The sledding track at Sochi is, as every sledding track is, a place of winter Olympic excitement, what with American Noelle Pikus-Pace's exhilarating skeleton run that gave her a silver medal (the Utahan Pikus-Pace is probably the most famous Mormon on ice since the Osmonds attempted figure skating) and Matt Antoine's bronze medal victory in the same event. Alexander Tretiakov of Russia made history by winning his country's first medal's skeleton gold medal. The Germans, meanwhile, swept the luge events, wining gold in all of them. And, Erin Hamlin became the first American woman to win a luge mdeal (bronze, women's singles) of any sort.
The most interesting story out of Sochi sledding, though, may be the Dukurs brothers of Latvia, Martins and Tomass, who raced in the skeleton competition and, in training runs, both made times of 57.6 seconds on February 10 and tied each other again on February 12 with a time of 57.01. Martins Dukurs has joked that it was the result of he and Tomass using the same equipment, but no one is joking about Martins Dukurs' victories: seven championship gold medals and two silver Olympic medals. His older brother Tomass has only won four European championships medals - two silver, two bronze - but he's still no failure.
Sledding in Latvia, apparently, is all in the family. The Dukurs brothers' father, a former bobsledding brakeman, manages the skeleton track at the sledding center the Latvian town of Sigulda, which was built in the Soviet era. (Sledding in Sigulda dates back to the 1880s, when Latvia was part of the Russian Empire.) The Sics brothers, silver medalists in the double luge at the Vancouver Games, also trained there. Both fraternal pairs experimented with a four-man bobsled to see if they could ride it down without crashing; apparently, such a sled had never been tried on the track before. The test run was a success, and Dainis Dukurs stated that it proved that the track was suitable for four-man teams but need improvements to perfect it. It has since been modernized.
All right, you all knew that I was headed toward bringing up . . . Janis Kipurs, the Latvian bobsledder who competed for the Soviet Union in the 1984 and 1988 Winter Olympics (winning in 1988 the gold medal in two-man bobsledding and bronze in the four-man competition), competed for an independent Latvia in the 1992 Winter Games and carried the Latvian flag at the opening ceremony, and, in his spare time, discovered penicillin.
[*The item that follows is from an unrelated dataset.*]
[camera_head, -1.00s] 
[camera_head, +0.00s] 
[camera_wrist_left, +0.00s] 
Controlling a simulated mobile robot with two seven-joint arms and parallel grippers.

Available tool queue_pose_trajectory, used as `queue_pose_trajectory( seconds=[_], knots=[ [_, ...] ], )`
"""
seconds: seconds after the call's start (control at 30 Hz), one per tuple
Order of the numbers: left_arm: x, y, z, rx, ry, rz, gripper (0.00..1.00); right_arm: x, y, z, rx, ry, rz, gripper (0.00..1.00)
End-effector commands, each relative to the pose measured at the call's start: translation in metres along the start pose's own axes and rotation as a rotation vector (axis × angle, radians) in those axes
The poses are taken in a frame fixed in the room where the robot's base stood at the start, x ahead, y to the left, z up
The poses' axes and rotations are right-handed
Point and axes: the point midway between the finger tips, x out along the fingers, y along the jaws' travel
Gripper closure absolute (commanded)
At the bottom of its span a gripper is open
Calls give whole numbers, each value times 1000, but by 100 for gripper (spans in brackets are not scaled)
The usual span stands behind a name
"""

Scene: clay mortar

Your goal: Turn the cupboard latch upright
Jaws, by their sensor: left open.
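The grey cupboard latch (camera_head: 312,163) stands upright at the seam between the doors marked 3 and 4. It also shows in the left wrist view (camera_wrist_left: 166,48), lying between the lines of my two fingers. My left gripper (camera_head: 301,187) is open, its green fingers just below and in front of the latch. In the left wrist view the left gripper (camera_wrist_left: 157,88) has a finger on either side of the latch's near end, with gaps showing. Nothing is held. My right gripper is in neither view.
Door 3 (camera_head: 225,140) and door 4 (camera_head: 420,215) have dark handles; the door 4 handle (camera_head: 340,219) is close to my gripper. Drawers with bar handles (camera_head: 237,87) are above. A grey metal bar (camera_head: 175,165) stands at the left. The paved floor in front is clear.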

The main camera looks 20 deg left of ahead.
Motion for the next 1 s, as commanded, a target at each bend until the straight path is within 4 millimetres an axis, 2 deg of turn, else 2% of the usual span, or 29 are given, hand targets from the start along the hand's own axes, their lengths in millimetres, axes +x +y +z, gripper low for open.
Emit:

No, not really, but here's something about Janis Kipurs that's completely true: He was the driving coach for the U.S. women's bobsled team from 2010 to 2012. And with bobsledding about to begin in Sochi, we could very well see his coaching reap big rewards on the track for America. Hopefully, Janis himself will get interviewed on NBC.
Janis Kipurs - a name worth repeating, if only because it sounds so whimsically musical when you do repeat it. "YON-is KIP-ers." "YON-is KIP-ers." "YON-is KIP-ers."